When one looks clearly at inheritance tax in terms of a concern with fairness and opportunity, it’s difficult to see why it has become so unpopular. Perhaps it is significant that many of those whose families would lose out most massively from a fair system of inheritance tax are precisely those who own some of our most influential newspapers, and who have the spare resources to exert political influence through lobbying and political donations. If so, that gives one more kind of democratic argument for why IHT is a vital policy in a fair and progressive country.
To return from abstract arguments to concrete policies, what should Labour do about IHT, in reaction to the Tory proposals?

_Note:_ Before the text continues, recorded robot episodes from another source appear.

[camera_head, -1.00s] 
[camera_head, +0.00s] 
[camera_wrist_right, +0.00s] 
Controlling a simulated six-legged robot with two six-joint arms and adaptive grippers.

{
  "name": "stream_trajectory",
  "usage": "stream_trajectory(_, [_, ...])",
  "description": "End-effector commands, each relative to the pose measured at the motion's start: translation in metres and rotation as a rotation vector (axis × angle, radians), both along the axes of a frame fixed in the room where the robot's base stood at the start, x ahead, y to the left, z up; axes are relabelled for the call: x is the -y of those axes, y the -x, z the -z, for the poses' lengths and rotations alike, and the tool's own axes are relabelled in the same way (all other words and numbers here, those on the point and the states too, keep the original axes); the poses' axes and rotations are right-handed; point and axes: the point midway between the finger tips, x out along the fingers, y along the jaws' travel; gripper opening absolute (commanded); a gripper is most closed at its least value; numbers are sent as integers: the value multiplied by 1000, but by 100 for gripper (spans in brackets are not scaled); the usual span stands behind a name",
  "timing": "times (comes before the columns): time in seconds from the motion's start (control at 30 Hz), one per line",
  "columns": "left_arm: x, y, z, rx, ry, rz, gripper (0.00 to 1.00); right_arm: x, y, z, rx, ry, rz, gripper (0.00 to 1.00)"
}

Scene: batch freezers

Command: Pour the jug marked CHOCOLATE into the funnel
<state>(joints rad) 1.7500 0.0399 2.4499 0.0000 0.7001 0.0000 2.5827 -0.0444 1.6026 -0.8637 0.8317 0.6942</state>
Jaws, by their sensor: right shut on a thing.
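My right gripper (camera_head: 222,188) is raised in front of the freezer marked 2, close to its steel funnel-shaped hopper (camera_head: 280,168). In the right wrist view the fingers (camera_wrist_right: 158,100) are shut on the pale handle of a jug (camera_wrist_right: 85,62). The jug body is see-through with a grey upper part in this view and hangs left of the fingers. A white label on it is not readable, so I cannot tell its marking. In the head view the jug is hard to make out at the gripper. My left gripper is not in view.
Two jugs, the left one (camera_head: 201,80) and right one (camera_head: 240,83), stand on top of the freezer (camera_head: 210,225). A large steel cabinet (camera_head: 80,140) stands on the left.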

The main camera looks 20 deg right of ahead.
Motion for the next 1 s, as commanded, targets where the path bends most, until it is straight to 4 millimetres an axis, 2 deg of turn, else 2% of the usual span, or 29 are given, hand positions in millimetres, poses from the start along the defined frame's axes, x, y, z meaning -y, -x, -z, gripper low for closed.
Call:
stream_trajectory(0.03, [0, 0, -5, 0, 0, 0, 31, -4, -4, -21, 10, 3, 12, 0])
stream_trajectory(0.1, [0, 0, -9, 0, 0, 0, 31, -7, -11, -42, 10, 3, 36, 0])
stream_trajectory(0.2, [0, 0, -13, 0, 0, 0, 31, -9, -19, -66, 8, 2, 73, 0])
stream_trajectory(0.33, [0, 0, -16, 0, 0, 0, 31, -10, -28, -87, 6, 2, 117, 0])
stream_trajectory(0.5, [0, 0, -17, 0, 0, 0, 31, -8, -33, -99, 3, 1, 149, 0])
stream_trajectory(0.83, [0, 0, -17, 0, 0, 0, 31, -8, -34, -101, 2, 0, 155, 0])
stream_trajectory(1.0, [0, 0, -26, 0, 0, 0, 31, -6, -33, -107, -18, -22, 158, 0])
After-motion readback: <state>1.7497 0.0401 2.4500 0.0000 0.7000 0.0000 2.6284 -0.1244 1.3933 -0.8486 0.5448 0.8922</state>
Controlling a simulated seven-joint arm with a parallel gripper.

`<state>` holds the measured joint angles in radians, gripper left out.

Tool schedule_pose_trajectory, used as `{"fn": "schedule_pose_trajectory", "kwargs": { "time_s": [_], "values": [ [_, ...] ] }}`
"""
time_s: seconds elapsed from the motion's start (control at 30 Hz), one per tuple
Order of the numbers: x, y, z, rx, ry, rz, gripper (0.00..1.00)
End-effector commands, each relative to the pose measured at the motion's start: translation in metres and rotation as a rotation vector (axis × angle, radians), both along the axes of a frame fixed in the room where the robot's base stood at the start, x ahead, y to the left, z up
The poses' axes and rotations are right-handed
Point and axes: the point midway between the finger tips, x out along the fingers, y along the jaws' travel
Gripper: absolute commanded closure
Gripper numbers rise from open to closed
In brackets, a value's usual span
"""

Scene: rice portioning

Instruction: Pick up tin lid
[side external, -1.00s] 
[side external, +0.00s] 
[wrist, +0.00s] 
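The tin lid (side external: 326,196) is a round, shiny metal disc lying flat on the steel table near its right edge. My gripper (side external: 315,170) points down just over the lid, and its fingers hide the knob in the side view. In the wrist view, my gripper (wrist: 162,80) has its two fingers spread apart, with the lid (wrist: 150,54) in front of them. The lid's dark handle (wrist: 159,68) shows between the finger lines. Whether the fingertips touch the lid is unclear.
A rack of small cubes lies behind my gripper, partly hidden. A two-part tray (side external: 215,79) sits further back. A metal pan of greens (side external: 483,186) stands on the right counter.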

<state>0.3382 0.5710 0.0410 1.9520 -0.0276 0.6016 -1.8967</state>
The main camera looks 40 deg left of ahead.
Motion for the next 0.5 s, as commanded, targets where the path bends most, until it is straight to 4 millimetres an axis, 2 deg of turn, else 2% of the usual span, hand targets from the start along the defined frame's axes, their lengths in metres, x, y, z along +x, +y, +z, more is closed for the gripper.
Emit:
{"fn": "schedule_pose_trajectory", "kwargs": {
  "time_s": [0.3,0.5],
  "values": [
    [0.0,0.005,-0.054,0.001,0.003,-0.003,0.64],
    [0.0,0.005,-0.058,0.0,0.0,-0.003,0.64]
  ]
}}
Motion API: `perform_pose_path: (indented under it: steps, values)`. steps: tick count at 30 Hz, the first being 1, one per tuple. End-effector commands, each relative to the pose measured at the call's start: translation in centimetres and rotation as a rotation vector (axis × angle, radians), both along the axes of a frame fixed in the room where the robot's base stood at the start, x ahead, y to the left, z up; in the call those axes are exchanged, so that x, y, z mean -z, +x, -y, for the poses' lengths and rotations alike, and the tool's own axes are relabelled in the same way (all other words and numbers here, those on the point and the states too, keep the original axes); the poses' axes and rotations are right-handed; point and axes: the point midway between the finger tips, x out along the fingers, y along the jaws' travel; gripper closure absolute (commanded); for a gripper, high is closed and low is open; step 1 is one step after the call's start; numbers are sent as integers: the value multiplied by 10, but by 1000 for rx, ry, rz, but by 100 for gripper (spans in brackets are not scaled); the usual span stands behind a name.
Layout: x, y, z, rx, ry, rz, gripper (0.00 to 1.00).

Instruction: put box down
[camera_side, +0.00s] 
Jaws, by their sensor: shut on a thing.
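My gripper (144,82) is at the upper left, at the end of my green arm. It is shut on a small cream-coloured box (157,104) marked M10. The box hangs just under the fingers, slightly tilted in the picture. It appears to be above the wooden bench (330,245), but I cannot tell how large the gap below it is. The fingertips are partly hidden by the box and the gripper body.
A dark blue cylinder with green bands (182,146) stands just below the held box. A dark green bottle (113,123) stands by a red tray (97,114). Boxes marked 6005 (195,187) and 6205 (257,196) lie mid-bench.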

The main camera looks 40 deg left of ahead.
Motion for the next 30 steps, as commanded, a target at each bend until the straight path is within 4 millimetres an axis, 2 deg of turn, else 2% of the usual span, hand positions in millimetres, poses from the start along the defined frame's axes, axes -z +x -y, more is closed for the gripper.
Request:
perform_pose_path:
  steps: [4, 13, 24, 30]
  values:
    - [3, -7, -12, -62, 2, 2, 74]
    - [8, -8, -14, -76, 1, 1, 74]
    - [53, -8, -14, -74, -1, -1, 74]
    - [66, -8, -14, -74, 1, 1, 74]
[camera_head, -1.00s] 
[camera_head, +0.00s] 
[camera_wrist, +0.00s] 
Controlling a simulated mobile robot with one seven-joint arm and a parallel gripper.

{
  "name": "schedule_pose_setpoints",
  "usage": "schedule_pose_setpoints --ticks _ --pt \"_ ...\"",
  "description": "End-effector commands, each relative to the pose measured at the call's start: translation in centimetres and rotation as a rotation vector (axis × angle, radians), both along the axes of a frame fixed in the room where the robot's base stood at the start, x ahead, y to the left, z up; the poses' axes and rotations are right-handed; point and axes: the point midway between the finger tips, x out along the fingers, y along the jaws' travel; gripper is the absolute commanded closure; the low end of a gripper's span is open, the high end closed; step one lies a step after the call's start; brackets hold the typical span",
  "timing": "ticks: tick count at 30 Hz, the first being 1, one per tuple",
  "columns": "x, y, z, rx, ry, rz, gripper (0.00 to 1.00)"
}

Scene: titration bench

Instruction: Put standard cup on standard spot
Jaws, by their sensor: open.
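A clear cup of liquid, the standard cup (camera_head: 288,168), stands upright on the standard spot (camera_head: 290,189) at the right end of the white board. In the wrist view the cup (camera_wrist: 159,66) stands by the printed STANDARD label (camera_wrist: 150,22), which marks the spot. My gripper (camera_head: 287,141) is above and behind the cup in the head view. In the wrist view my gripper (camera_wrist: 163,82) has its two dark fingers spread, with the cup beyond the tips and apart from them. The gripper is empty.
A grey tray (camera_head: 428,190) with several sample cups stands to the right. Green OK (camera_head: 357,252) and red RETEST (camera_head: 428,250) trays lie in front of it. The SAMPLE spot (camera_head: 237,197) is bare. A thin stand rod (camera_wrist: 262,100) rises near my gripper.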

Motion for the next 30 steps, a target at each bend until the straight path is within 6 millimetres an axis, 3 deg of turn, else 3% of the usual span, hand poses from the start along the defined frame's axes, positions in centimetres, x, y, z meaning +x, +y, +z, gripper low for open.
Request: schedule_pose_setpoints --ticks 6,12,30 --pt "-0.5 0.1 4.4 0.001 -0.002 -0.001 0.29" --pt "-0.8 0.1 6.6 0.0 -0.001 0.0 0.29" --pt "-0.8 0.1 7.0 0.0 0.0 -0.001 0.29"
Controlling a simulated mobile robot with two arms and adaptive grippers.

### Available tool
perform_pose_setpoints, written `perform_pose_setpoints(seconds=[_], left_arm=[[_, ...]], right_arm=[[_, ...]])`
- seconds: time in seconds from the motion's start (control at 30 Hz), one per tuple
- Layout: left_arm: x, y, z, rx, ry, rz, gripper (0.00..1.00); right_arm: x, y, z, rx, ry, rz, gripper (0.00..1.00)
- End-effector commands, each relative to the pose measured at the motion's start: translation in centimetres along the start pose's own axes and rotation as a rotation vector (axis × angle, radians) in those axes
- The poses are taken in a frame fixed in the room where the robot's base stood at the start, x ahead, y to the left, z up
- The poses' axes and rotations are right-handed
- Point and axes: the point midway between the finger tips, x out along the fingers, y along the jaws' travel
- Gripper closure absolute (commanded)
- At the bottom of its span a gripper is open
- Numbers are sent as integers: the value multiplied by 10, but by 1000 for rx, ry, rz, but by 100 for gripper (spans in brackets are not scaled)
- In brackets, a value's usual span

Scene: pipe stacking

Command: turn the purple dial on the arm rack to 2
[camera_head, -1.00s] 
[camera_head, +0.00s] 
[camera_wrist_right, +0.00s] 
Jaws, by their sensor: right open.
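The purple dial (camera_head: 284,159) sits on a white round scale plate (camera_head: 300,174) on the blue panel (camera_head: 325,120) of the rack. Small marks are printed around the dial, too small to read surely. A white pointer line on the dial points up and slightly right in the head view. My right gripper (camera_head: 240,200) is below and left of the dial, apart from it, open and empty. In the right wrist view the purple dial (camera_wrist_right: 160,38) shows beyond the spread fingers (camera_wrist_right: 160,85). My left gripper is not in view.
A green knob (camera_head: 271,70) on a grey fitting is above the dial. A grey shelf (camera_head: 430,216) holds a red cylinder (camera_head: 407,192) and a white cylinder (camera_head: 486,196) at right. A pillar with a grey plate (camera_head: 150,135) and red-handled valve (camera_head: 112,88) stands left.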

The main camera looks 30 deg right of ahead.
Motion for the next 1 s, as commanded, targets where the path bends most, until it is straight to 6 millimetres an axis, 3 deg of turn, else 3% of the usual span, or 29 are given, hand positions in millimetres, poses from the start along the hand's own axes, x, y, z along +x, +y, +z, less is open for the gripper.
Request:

The answer comes from an unexpected direction. The American philosopher John Rawls, in his final book Justice as Fairness, suggests that a just society should have a system of IHT that taxed beneficiaries rather than estates. In that way, inheritance could be taxed much more like income, and hence inheritance tax could be made progressive, through orienting it towards receivers rather than donors. Large estates need not attract any taxation, as long as they were dispersed among a number of relatively disadvantaged recipients. At the same time, even small estates could be taxed heavily if they were all left to others who were themselves already wealthy. Under this system of IHT, there could be no objection that the state was stopping middle-income families from “setting something aside” for their children. But, at the same time, this form of IHT would prevent wealth-transfers which greatly widened existing inequalities.
Such a system of beneficiary-centred IHT could command easier public support than the existing system, and which would be deeply progressive in its effects. Best of all, under such a revised system, Granny need not worry at all, as she would be free to pass on her estate to her modestly well-off grandchildren (although not, perhaps, to those of her grandchildren who were already millionaires). Recipient-centred IHT would be a system of progressive Inheritance Tax that would be worth having, and worth arguing for. It might also help to undercut some of our common irrationalities about death and taxes.